Items from a data source:
********
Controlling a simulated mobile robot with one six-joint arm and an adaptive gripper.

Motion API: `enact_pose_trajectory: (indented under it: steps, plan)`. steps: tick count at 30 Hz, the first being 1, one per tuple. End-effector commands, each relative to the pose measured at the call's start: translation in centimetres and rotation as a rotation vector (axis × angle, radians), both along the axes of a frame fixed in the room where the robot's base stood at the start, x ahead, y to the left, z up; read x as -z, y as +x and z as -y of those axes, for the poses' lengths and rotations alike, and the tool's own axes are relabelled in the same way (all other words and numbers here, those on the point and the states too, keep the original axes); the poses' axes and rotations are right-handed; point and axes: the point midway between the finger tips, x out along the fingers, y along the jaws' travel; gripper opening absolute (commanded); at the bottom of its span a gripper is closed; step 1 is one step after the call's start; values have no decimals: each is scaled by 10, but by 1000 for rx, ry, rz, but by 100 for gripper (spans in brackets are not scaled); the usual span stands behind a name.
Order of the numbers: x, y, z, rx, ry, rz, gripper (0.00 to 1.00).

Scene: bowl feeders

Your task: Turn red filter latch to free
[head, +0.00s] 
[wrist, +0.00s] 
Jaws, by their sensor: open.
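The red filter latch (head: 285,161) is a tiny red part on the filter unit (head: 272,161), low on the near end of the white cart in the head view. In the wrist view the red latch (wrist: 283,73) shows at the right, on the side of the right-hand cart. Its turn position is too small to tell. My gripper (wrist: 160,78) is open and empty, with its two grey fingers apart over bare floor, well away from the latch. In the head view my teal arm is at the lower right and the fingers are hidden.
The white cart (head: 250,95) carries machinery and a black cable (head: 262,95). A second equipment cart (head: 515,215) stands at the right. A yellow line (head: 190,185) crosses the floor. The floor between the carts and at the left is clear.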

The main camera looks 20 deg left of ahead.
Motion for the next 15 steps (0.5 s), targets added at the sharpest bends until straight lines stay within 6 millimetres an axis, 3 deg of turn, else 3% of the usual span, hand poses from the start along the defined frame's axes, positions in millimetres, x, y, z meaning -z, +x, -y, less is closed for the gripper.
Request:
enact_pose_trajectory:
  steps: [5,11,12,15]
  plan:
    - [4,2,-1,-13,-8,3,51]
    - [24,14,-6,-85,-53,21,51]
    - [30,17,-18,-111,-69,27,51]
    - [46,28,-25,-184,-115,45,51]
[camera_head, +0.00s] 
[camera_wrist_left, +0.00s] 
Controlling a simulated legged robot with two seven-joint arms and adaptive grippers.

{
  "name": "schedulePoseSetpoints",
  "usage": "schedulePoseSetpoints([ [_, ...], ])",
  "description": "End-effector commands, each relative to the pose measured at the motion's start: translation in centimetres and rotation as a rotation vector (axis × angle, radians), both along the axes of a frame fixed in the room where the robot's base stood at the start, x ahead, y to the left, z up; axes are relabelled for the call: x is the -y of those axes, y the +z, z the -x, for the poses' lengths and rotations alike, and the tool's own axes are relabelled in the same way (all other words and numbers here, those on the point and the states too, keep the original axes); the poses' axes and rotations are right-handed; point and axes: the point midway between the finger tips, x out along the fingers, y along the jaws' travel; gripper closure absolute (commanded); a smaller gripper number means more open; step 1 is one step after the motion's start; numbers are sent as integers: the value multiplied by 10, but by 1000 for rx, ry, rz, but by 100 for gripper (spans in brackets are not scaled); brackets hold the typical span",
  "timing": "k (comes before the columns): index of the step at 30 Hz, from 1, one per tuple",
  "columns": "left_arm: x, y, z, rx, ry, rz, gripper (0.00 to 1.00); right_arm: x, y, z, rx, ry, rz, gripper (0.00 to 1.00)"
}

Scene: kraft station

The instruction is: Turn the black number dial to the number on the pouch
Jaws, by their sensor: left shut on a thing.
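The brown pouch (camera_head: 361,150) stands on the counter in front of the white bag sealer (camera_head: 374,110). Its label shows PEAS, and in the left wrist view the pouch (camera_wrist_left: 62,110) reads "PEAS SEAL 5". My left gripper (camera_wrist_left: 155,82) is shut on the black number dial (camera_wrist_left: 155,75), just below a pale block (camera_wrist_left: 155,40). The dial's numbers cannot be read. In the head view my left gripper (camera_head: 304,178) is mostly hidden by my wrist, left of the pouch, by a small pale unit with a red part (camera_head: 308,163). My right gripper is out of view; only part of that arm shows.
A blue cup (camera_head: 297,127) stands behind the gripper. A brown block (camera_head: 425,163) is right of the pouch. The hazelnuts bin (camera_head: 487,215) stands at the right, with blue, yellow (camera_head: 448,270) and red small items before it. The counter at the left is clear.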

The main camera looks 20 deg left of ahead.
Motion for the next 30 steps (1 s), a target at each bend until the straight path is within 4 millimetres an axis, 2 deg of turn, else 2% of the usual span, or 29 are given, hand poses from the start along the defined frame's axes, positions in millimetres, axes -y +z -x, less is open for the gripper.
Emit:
********
Repeat the data above, word for word.

Controlling a simulated mobile robot with one six-joint arm and an adaptive gripper.

Motion API: `enact_pose_trajectory: (indented under it: steps, plan)`. steps: tick count at 30 Hz, the first being 1, one per tuple. End-effector commands, each relative to the pose measured at the call's start: translation in centimetres and rotation as a rotation vector (axis × angle, radians), both along the axes of a frame fixed in the room where the robot's base stood at the start, x ahead, y to the left, z up; read x as -z, y as +x and z as -y of those axes, for the poses' lengths and rotations alike, and the tool's own axes are relabelled in the same way (all other words and numbers here, those on the point and the states too, keep the original axes); the poses' axes and rotations are right-handed; point and axes: the point midway between the finger tips, x out along the fingers, y along the jaws' travel; gripper opening absolute (commanded); at the bottom of its span a gripper is closed; step 1 is one step after the call's start; values have no decimals: each is scaled by 10, but by 1000 for rx, ry, rz, but by 100 for gripper (spans in brackets are not scaled); the usual span stands behind a name.
Order of the numbers: x, y, z, rx, ry, rz, gripper (0.00 to 1.00).

Scene: bowl feeders

Your task: Turn red filter latch to free
[head, +0.00s] 
[wrist, +0.00s] 
Jaws, by their sensor: open.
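The red filter latch (head: 285,161) is a tiny red part on the filter unit (head: 272,161), low on the near end of the white cart in the head view. In the wrist view the red latch (wrist: 283,73) shows at the right, on the side of the right-hand cart. Its turn position is too small to tell. My gripper (wrist: 160,78) is open and empty, with its two grey fingers apart over bare floor, well away from the latch. In the head view my teal arm is at the lower right and the fingers are hidden.
The white cart (head: 250,95) carries machinery and a black cable (head: 262,95). A second equipment cart (head: 515,215) stands at the right. A yellow line (head: 190,185) crosses the floor. The floor between the carts and at the left is clear.

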The main camera looks 20 deg left of ahead.
Motion for the next 15 steps (0.5 s), targets added at the sharpest bends until straight lines stay within 6 millimetres an axis, 3 deg of turn, else 3% of the usual span, hand poses from the start along the defined frame's axes, positions in millimetres, x, y, z meaning -z, +x, -y, less is closed for the gripper.
Request:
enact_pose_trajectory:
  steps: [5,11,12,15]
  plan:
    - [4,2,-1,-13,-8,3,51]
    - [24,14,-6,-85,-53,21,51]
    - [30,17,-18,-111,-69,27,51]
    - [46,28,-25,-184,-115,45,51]
[camera_head, +0.00s] 
[camera_wrist_left, +0.00s] 
Controlling a simulated legged robot with two seven-joint arms and adaptive grippers.

{
  "name": "schedulePoseSetpoints",
  "usage": "schedulePoseSetpoints([ [_, ...], ])",
  "description": "End-effector commands, each relative to the pose measured at the motion's start: translation in centimetres and rotation as a rotation vector (axis × angle, radians), both along the axes of a frame fixed in the room where the robot's base stood at the start, x ahead, y to the left, z up; axes are relabelled for the call: x is the -y of those axes, y the +z, z the -x, for the poses' lengths and rotations alike, and the tool's own axes are relabelled in the same way (all other words and numbers here, those on the point and the states too, keep the original axes); the poses' axes and rotations are right-handed; point and axes: the point midway between the finger tips, x out along the fingers, y along the jaws' travel; gripper closure absolute (commanded); a smaller gripper number means more open; step 1 is one step after the motion's start; numbers are sent as integers: the value multiplied by 10, but by 1000 for rx, ry, rz, but by 100 for gripper (spans in brackets are not scaled); brackets hold the typical span",
  "timing": "k (comes before the columns): index of the step at 30 Hz, from 1, one per tuple",
  "columns": "left_arm: x, y, z, rx, ry, rz, gripper (0.00 to 1.00); right_arm: x, y, z, rx, ry, rz, gripper (0.00 to 1.00)"
}

Scene: kraft station

The instruction is: Turn the black number dial to the number on the pouch
Jaws, by their sensor: left shut on a thing.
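The brown pouch (camera_head: 361,150) stands on the counter in front of the white bag sealer (camera_head: 374,110). Its label shows PEAS, and in the left wrist view the pouch (camera_wrist_left: 62,110) reads "PEAS SEAL 5". My left gripper (camera_wrist_left: 155,82) is shut on the black number dial (camera_wrist_left: 155,75), just below a pale block (camera_wrist_left: 155,40). The dial's numbers cannot be read. In the head view my left gripper (camera_head: 304,178) is mostly hidden by my wrist, left of the pouch, by a small pale unit with a red part (camera_head: 308,163). My right gripper is out of view; only part of that arm shows.
A blue cup (camera_head: 297,127) stands behind the gripper. A brown block (camera_head: 425,163) is right of the pouch. The hazelnuts bin (camera_head: 487,215) stands at the right, with blue, yellow (camera_head: 448,270) and red small items before it. The counter at the left is clear.

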The main camera looks 20 deg left of ahead.
Motion for the next 30 steps (1 s), a target at each bend until the straight path is within 4 millimetres an axis, 2 deg of turn, else 2% of the usual span, or 29 are given, hand poses from the start along the defined frame's axes, positions in millimetres, axes -y +z -x, less is open for the gripper.
Emit:

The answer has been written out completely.